Selain BRIN, Kementerian Pendidikan, Kebudayaan, Riset, dan Teknologi (Kemendiktisaintek) juga terkena dampak pemotongan anggaran. Sebagai bagian dari pelaksanaan Instruksi Presiden Nomor 1 Tahun 2025, kementerian ini harus mengurangi anggaran riset hingga 20 persen dari total Rp1,1 triliun yang sebelumnya dialokasikan. Para akademisi di perguruan tinggi turut menyampaikan kekhawatiran mereka terhadap pemangkasan ini, yang berpotensi menghambat penelitian mahasiswa dan dosen.
Menanggapi keresahan ini, Kepala BRIN Laksana Tri Handoko menegaskan bahwa pemangkasan anggaran tidak akan mempengaruhi jalannya kegiatan riset secara signifikan. Menurutnya, BRIN akan melakukan efisiensi di beberapa aspek tanpa mengorbankan prioritas penelitian yang telah direncanakan. “Kami akan memastikan proyek-proyek riset strategis tetap berjalan dan tidak terganggu oleh pengurangan anggaran,” ujarnya.
Meskipun demikian, sejumlah peneliti mempertanyakan komitmen pemerintah dalam mendukung perkembangan ilmu pengetahuan di Indonesia. Menurut mereka, pemangkasan ini justru menunjukkan kurangnya perhatian terhadap riset dan inovasi sebagai pilar utama kemajuan bangsa. Beberapa peneliti juga menyoroti pentingnya keberlanjutan pendanaan bagi penelitian jangka panjang yang hasilnya tidak bisa langsung terlihat dalam waktu singkat.
Di sisi lain, kalangan industri yang bekerja sama dengan akademisi dalam riset juga menyatakan keprihatinan mereka. Banyak inovasi yang lahir dari kolaborasi antara universitas dan dunia usaha, sehingga pemotongan anggaran ini berisiko mengurangi daya saing industri nasional dalam menghadapi revolusi teknologi global.
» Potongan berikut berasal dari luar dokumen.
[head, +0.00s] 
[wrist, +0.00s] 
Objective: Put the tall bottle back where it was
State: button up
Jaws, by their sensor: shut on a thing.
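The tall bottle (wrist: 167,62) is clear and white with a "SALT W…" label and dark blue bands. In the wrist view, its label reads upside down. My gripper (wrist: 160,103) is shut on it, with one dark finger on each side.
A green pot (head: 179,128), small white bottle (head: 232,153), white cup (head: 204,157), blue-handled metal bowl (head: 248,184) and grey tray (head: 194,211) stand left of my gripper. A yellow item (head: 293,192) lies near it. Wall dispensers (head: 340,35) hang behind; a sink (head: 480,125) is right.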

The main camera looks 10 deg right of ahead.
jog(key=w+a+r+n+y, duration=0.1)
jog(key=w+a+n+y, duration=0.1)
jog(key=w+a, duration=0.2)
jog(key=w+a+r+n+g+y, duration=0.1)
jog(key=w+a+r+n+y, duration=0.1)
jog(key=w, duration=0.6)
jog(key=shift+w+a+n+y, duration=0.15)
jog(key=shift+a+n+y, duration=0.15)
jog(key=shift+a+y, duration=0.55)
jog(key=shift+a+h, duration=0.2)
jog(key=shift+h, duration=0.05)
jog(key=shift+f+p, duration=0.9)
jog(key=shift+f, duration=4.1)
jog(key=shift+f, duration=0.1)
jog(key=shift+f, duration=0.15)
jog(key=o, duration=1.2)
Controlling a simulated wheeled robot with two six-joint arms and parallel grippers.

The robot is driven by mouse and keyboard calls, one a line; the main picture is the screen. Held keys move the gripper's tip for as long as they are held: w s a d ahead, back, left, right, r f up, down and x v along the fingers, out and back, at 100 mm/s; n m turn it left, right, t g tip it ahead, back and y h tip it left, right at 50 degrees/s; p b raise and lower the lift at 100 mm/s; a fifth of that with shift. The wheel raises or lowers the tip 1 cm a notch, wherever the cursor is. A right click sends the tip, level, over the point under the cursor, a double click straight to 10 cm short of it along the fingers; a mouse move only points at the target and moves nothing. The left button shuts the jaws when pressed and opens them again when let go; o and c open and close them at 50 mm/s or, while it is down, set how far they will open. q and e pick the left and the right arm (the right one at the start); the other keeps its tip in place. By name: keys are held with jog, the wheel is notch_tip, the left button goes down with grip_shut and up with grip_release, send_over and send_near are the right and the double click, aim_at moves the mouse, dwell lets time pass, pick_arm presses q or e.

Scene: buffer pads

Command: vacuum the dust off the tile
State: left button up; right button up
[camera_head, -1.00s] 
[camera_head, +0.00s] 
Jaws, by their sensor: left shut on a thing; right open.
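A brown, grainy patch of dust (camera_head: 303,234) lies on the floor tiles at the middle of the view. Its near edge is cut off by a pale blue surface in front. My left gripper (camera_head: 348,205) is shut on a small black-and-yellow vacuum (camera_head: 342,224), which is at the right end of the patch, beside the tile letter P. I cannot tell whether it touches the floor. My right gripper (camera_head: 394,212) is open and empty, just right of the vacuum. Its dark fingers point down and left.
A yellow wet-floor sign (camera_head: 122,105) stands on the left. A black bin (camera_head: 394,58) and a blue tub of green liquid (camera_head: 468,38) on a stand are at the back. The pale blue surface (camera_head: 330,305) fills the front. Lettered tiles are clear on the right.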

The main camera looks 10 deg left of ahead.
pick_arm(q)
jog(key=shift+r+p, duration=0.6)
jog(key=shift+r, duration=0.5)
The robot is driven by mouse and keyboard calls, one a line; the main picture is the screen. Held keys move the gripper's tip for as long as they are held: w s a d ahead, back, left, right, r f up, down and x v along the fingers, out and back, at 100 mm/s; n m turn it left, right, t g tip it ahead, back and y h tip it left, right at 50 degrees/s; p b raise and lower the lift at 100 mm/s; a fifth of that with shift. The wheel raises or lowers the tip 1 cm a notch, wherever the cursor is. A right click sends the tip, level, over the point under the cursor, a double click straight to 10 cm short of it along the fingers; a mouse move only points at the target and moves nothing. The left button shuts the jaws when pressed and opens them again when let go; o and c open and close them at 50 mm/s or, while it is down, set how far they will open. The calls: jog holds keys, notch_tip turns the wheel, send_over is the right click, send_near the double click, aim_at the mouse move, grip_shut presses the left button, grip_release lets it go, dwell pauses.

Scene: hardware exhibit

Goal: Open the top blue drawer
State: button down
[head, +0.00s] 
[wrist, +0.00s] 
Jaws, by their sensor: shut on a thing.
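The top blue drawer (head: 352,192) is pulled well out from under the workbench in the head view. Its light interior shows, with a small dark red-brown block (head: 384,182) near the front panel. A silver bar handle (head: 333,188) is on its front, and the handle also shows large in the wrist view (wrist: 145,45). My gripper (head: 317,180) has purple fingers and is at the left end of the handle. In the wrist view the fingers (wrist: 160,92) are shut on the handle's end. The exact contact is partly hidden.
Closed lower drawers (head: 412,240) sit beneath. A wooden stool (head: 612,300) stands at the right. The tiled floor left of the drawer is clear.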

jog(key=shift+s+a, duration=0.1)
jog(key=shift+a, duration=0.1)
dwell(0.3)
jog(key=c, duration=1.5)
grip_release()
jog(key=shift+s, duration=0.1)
Para mahasiswa yang sedang melakukan penelitian untuk tugas akhir atau program magister dan doktor juga terpengaruh oleh kebijakan ini. Beberapa di antara mereka khawatir akan sulit mendapatkan dana hibah atau fasilitas laboratorium yang memadai untuk menyelesaikan penelitian mereka.
Pemotongan anggaran riset ini juga berpotensi mengurangi jumlah publikasi ilmiah Indonesia di tingkat internasional. Tanpa dukungan dana yang cukup, para peneliti mungkin kesulitan melakukan penelitian yang kompetitif dan berdampak besar. Ini berisiko menurunkan peringkat akademik Indonesia di kancah global.
Berbagai pihak, termasuk akademisi, industri, dan organisasi riset, berharap pemerintah dapat mencari solusi agar efisiensi anggaran tidak menghambat perkembangan ilmu pengetahuan. Salah satu usulan yang muncul adalah mendorong skema pendanaan alternatif dari sektor swasta atau internasional untuk mendukung riset di Indonesia.
Meskipun pemerintah berupaya memastikan bahwa riset tetap berjalan, banyak pihak masih menunggu kebijakan lanjutan yang dapat menjamin keberlanjutan inovasi di Indonesia. Perdebatan mengenai prioritas anggaran ini masih akan terus berlanjut, seiring dengan harapan bahwa kebijakan efisiensi tidak akan mengorbankan masa depan penelitian dan teknologi di tanah air.